Unless you've given a custom -X parameter to bowtie2, fragments longer than 500bp are going to be considered discordant.
Thanks a lot. I add two parameters(-I 500 -X 700). Because I simulated 100bp paired end reads with 400bp insertion length. My fragments should be 600bp(400bp+100bp2), is that correct? And the std is 50bp. So 500bp to 700bp is already mean with 2std. Now I get '1618473 (94.45%) aligned concordantly exactly 1 time'. It seems that the problem has been solved?
I just use -X 1000 so it works on practically all input libraries. Aren't you getting fewer concordantly alignment reads now? Check the documentation on your simulator (and run picard CollectionInsertSizeMetrics) to see what fragment lengths you've actually simulated.

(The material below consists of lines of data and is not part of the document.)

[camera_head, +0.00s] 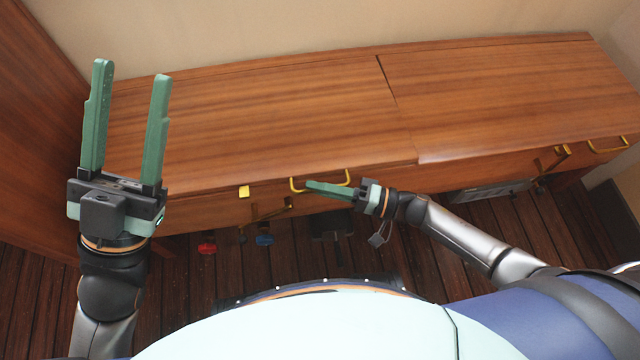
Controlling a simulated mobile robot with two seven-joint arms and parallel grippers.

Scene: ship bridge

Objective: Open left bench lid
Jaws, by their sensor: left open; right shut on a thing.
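The left bench lid (265,120) is a wide brown wooden panel that lies flat or nearly flat on the bench. A yellow handle (298,180) is on its front edge. My right gripper (312,186) is at this handle, its green fingers together and shut on the handle bar. The exact contact is small and partly hidden by the fingers. My left gripper (131,80) is open and empty, its green fingers pointing to the back wall, over the lid's left end.
The right bench lid (520,95) lies flat beside it, with its own yellow handle (608,146). A wooden panel (35,130) closes off the left side.

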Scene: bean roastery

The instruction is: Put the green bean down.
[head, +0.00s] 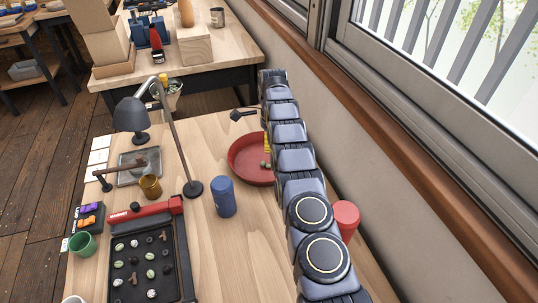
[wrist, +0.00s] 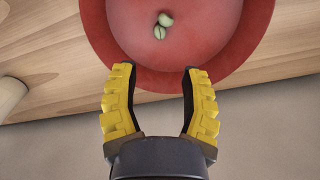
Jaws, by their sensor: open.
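Two pale green beans (wrist: 163,25) lie close together on the floor of a round red dish (wrist: 262,30), seen in the wrist view. In the head view the red dish (head: 240,165) sits on the wooden table, and small green beans (head: 265,164) show near its right side. My gripper (wrist: 159,70) has yellow fingers spread wide with nothing between them. It is at the dish's near rim in the wrist view, with the beans beyond the fingertips. In the head view my arm partly hides the gripper (head: 268,143) and the dish's right edge.
A blue canister (head: 224,197) stands in front of the dish, and a red canister (head: 346,217) stands right of my arm. A black tray (head: 138,230) holds several beans in rows. A lamp (head: 131,114) stands at left. The wall and window run along the right.

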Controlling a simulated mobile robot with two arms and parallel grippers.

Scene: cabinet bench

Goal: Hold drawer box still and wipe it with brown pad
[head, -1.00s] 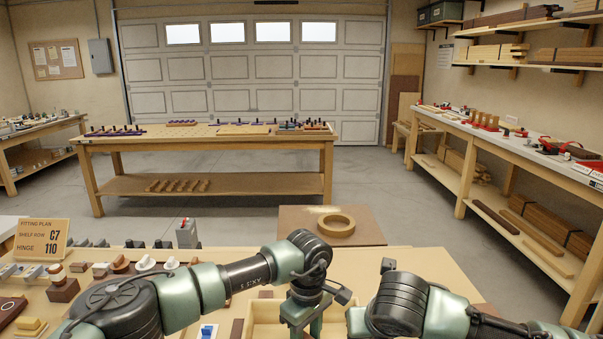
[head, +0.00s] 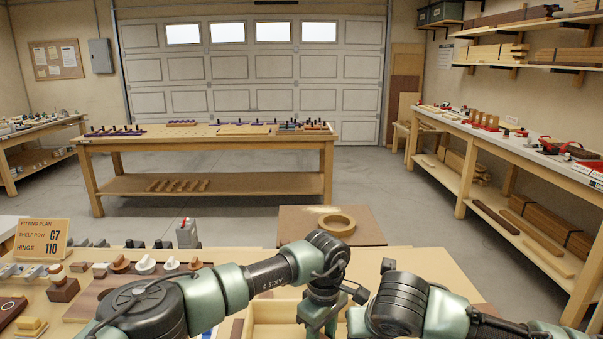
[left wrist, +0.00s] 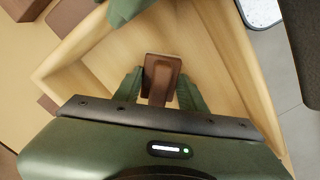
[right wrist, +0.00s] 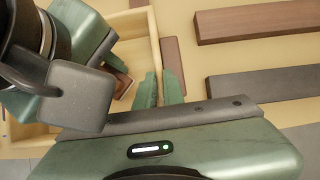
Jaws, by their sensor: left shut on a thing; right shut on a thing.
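The drawer box (head: 272,312) is a pale open wooden tray on the bench, partly hidden by my arms in the head view. My left gripper (left wrist: 158,88) is inside it, shut on the brown pad (left wrist: 162,72), which is held low over the box floor. Whether the pad touches the floor I cannot tell. The pad's end also shows in the right wrist view (right wrist: 121,80). My right gripper (right wrist: 160,90) is shut on the box's side wall (right wrist: 155,47), one finger on each side. In the head view its fingers are hidden.
A dark brown bar (right wrist: 250,24) and a grey bar (right wrist: 265,84) lie beside the box. Knobs and blocks (head: 145,264) and a sign (head: 41,239) stand on the bench at left. A wooden ring (head: 336,223) lies on a brown board beyond the box.

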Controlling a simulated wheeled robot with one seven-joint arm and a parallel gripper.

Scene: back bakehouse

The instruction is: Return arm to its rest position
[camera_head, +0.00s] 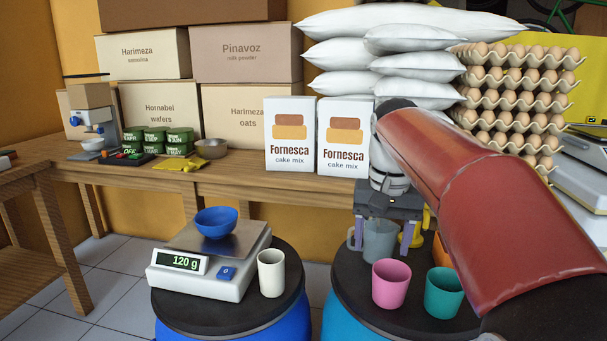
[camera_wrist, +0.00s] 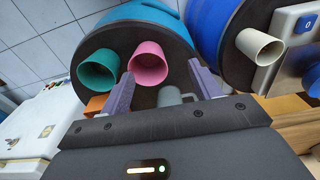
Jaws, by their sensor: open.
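My gripper (camera_head: 383,243) is at the right of the head view, fingers pointing down over the right black-topped drum (camera_head: 350,300). Its two purple-grey fingers are apart. A grey jug-like cup (camera_head: 380,238) shows between them in the head view; whether they touch it I cannot tell. In the wrist view the fingers (camera_wrist: 163,82) are spread, with the grey cup (camera_wrist: 170,97) low between them and the pink cup (camera_wrist: 149,63) beyond. My red arm reaches in from the right and hides part of the drum and an orange cup (camera_head: 442,252).
The pink cup (camera_head: 391,284) and a teal cup (camera_head: 444,293) stand close in front of my gripper. On the left drum are a scale (camera_head: 205,262) reading 120 g, with a blue bowl (camera_head: 216,222), and a cream cup (camera_head: 271,273). Cake mix boxes (camera_head: 343,137) stand just behind.

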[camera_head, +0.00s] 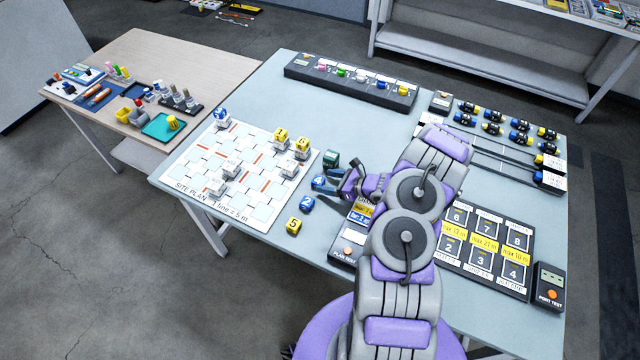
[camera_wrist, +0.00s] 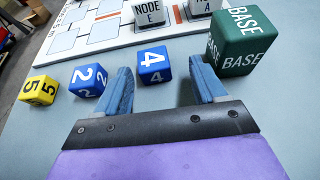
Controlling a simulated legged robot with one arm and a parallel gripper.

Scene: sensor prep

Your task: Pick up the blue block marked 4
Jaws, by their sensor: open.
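The blue block marked 4 (camera_wrist: 153,64) sits on the table just beyond my gripper's fingertips in the wrist view. My gripper (camera_wrist: 163,70) is open, with a blue-grey finger to the left and right of the block's near side and nothing held. In the head view the block (camera_head: 318,182) lies just left of my gripper (camera_head: 333,185). The blue block marked 2 (camera_wrist: 89,79) is left of the left finger. The green BASE block (camera_wrist: 236,42) stands close to the right finger; whether they touch is unclear.
A yellow block marked 5 (camera_wrist: 40,89) lies at the left. The white site plan board (camera_head: 195,185) with yellow and white blocks is beyond. A panel of numbered slots (camera_head: 484,245) lies right of my arm. Bare table lies in front of the black rack (camera_head: 350,82).

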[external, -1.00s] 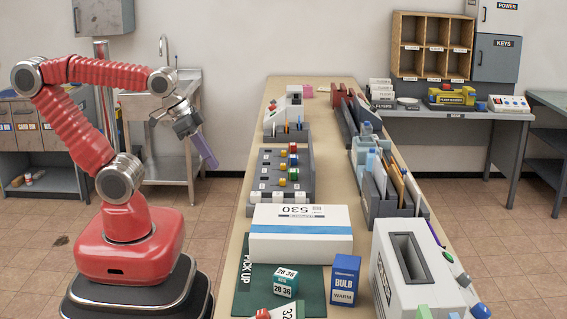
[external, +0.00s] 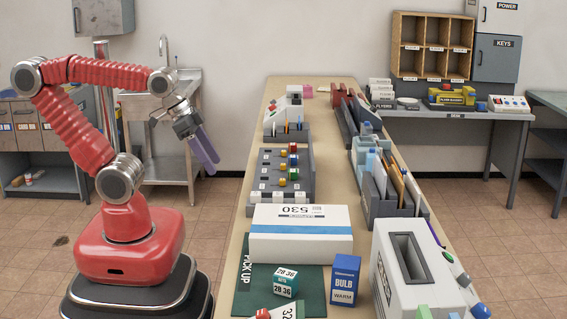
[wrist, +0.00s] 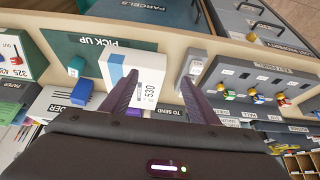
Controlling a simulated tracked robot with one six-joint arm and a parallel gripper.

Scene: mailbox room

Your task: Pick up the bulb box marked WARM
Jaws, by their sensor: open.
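The blue bulb box (external: 344,281) stands upright on the table's near end, at the right edge of the green pick-up mat (external: 262,283). Its front reads BULB, with WARM on a white label. My gripper (external: 206,150) is open and empty, high up left of the table and far from the box. In the wrist view my gripper (wrist: 152,85) points down over the table, with the white parcel marked 530 (wrist: 150,75) lying between the fingers in the picture but well below them.
A white parcel with a blue band (external: 300,236) lies just behind the mat. A small teal cube (external: 285,282) stands on the mat. A grey-white slotted box (external: 412,268) stands to the right of the bulb box. A key panel (external: 281,172) is farther back.

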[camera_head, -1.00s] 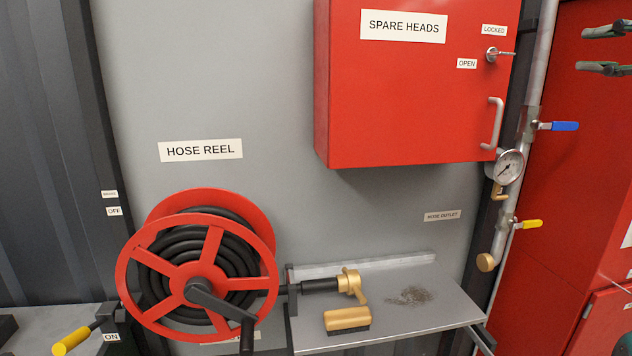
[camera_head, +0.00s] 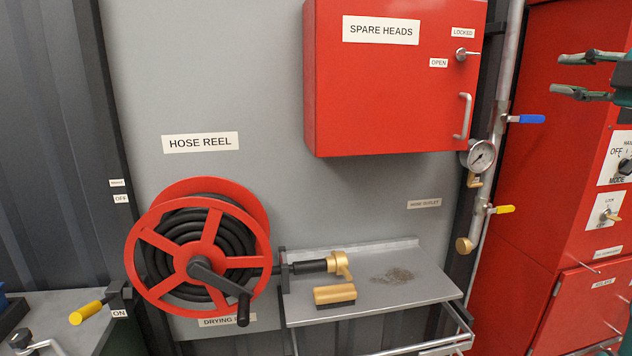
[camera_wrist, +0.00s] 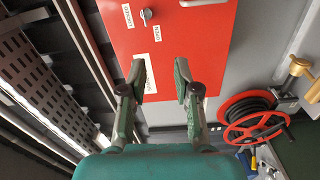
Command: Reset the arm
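My gripper (camera_head: 580,76) shows at the upper right edge of the head view, its fingers pointing left. In the wrist view my gripper (camera_wrist: 160,78) has its two fingers well apart with nothing between them. It is open and empty. Beyond the fingers, the red spare heads cabinet (camera_wrist: 190,40) fills the upper middle of the wrist view. The same cabinet (camera_head: 385,100) hangs on the wall in the head view, its door shut. The fingers look clear of it.
A red hose reel (camera_head: 205,255) stands at lower left. A shelf (camera_head: 390,295) holds a brass nozzle (camera_head: 341,265), a brush (camera_head: 335,295) and a patch of debris (camera_head: 393,276). A pipe with a gauge (camera_head: 480,155), blue lever (camera_head: 530,119) and yellow lever (camera_head: 505,209) runs beside a red control cabinet (camera_head: 560,200).

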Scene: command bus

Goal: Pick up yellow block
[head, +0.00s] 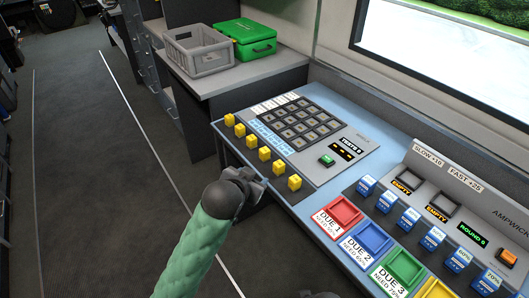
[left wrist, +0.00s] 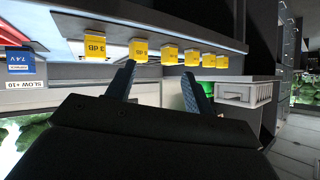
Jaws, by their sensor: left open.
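Several yellow blocks stand in a row along the left edge of the blue console, from the far block (head: 229,120) to the nearest block (head: 294,182). In the left wrist view the row hangs from the top of the picture, and one block (left wrist: 140,50) reads "3 dB" or similar, too small to be sure. My left gripper (head: 256,184) is just left of and below the near end of the row, apart from the blocks. In the left wrist view its two fingers (left wrist: 157,78) are spread with nothing between them, pointing toward the row.
The console (head: 330,172) holds a keypad (head: 302,124), red, blue and green trays (head: 345,211) (head: 374,237) (head: 404,266) and several blue blocks (head: 366,185). A grey crate (head: 197,62) and a green case (head: 246,50) stand on the counter behind. The floor at left is clear.

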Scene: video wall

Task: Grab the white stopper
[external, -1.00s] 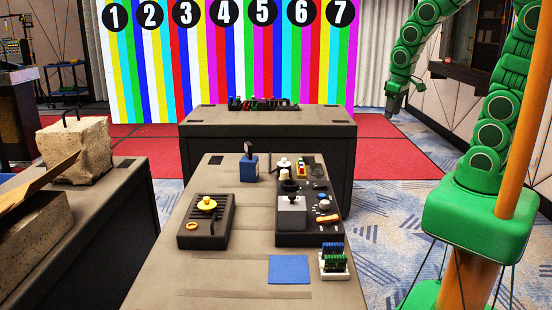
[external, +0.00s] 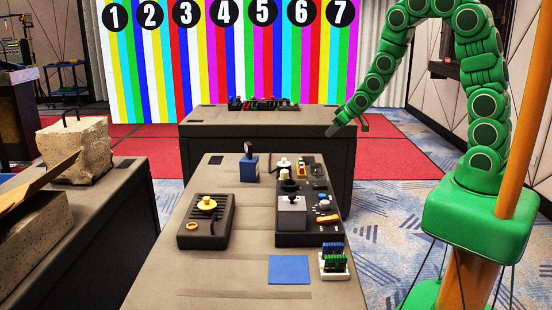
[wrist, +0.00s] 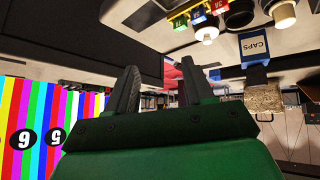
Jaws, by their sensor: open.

The community can't agree on whether to include read lengths in the length fields (the SAM spec even redefined their TLEN field, but tools didn't update to use the 'correct' one), so you need to check the definition used for every single tool you use because they might be different.
Thank you so much. The result now is reasonable. I changed the parameters to -I 200 and -X 1000, then the result is 100% concordantly(98.61% exactly 1 time, and 1.39% greater than 1 times.). I will accept your solution for this post. Thanks again!!!